Yıllardır Atatürk düşmanları şeriatı savunur. Peki şeriatı savunan bu insanlar savundukları şeyi ne kadar biliyor? Ya da onların kafasındaki adalet ne? Bu konuda yıllardır bu insanlarla tartışmanın verdiği tecrübeyle bir şeriatçıyla ”neden şeriatı istiyorsun” diye tartışsak ne cevap verebilirler diye düşündüm ve bir diyalog hazırladım. Bakalım bu cümleler size bir yerlerden tanıdık gelecekmi.
- Neden şeriat istiyorsun?
- Şeriat isteriz. Hak yol şeriattır.
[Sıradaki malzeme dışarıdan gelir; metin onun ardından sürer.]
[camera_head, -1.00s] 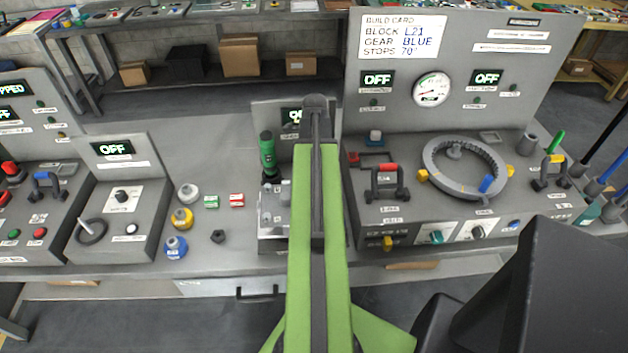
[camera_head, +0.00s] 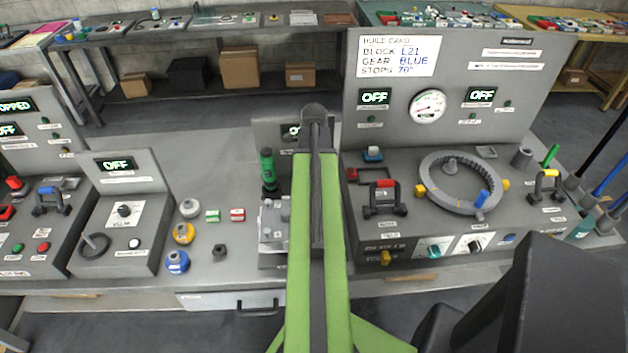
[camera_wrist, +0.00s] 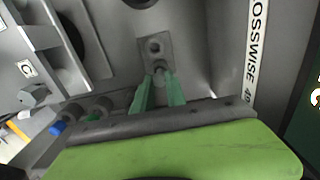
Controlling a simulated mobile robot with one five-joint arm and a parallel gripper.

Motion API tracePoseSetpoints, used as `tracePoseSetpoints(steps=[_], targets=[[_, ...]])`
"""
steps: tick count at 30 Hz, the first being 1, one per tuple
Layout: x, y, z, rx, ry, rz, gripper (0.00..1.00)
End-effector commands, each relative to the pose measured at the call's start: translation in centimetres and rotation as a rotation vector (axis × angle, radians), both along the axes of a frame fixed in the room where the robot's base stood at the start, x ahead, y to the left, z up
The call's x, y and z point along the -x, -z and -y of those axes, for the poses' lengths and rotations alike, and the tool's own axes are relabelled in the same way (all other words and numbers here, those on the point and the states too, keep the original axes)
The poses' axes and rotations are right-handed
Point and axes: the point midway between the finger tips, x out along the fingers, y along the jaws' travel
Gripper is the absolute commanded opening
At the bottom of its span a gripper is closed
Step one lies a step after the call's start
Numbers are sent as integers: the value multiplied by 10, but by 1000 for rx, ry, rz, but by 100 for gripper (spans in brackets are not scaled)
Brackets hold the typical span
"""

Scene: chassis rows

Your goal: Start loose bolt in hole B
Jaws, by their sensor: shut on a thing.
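In the wrist view my gripper (camera_wrist: 159,80) has its two green fingers closed around a small grey bolt (camera_wrist: 160,66). The bolt's far end is close to a small grey plate (camera_wrist: 146,58) with a round hole (camera_wrist: 155,46). I cannot tell whether the bolt touches the plate. No letter B is readable; a label C (camera_wrist: 27,68) is at the left, near a hex-headed bolt (camera_wrist: 33,96). In the head view the grey station (camera_head: 272,222) is partly hidden behind my arm, and my gripper is hidden there.
A green-handled tool (camera_head: 267,172) stands upright at the station. At the right are a red-topped handle (camera_head: 385,196) and a large grey ring (camera_head: 433,200).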

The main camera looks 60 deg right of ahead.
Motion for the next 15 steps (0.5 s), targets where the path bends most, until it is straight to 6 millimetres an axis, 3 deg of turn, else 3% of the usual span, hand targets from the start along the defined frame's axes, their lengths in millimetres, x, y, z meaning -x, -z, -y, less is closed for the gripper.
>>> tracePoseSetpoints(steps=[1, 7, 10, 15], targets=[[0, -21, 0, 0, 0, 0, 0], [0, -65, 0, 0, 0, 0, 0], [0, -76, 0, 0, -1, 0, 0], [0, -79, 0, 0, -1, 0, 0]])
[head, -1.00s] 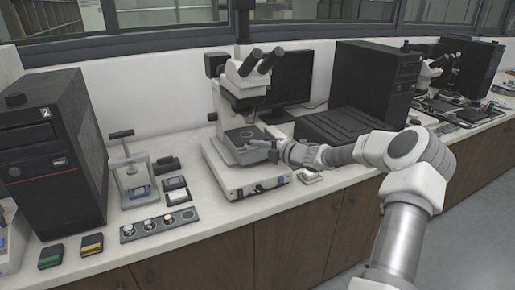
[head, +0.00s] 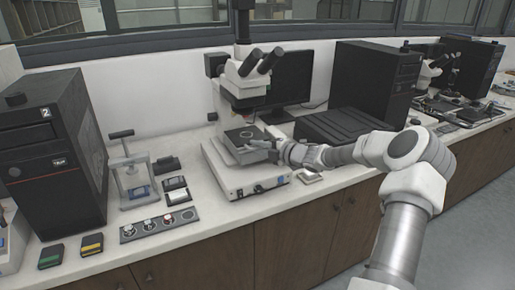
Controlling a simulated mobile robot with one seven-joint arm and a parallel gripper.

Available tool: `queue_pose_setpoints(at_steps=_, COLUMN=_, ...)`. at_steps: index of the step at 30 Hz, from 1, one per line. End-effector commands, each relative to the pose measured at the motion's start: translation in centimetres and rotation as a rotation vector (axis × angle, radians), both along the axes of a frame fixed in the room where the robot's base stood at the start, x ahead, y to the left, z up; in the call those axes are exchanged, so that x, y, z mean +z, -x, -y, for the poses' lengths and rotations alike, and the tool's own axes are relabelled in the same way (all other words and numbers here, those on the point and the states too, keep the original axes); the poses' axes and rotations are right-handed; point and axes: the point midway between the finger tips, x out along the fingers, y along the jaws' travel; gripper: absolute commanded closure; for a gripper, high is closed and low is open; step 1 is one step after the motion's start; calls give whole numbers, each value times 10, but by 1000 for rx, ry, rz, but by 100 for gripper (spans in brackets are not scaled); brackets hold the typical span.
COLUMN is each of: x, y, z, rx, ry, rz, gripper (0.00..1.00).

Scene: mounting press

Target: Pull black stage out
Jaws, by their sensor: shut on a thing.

Allahın kanunları dışında kanun mu olur? Şeriat olmadan adalet olmaz
- Dünyadaki şeriat ülkelerinin durumu ortada. Hangisinde adalet var.
- Onları şeriat ülkesi mi sanıyorsun? Dünyada şeriat yok ki
- Örneği olmayan bir düzenin adaletli olduğunu nasıl savunuyorsun? Bana bir örnek ver ki senin savunduğun sisteme güveneyim.
- Allahın adaletinden şüphen mi var pis kafir.
- Mahkemelerde Allah mı yargıçlık yapacak? Devlet başkanlığı makamına Allah mı oturacak? Senin Allahın adaletini sağlayacağına nasıl güveneyim?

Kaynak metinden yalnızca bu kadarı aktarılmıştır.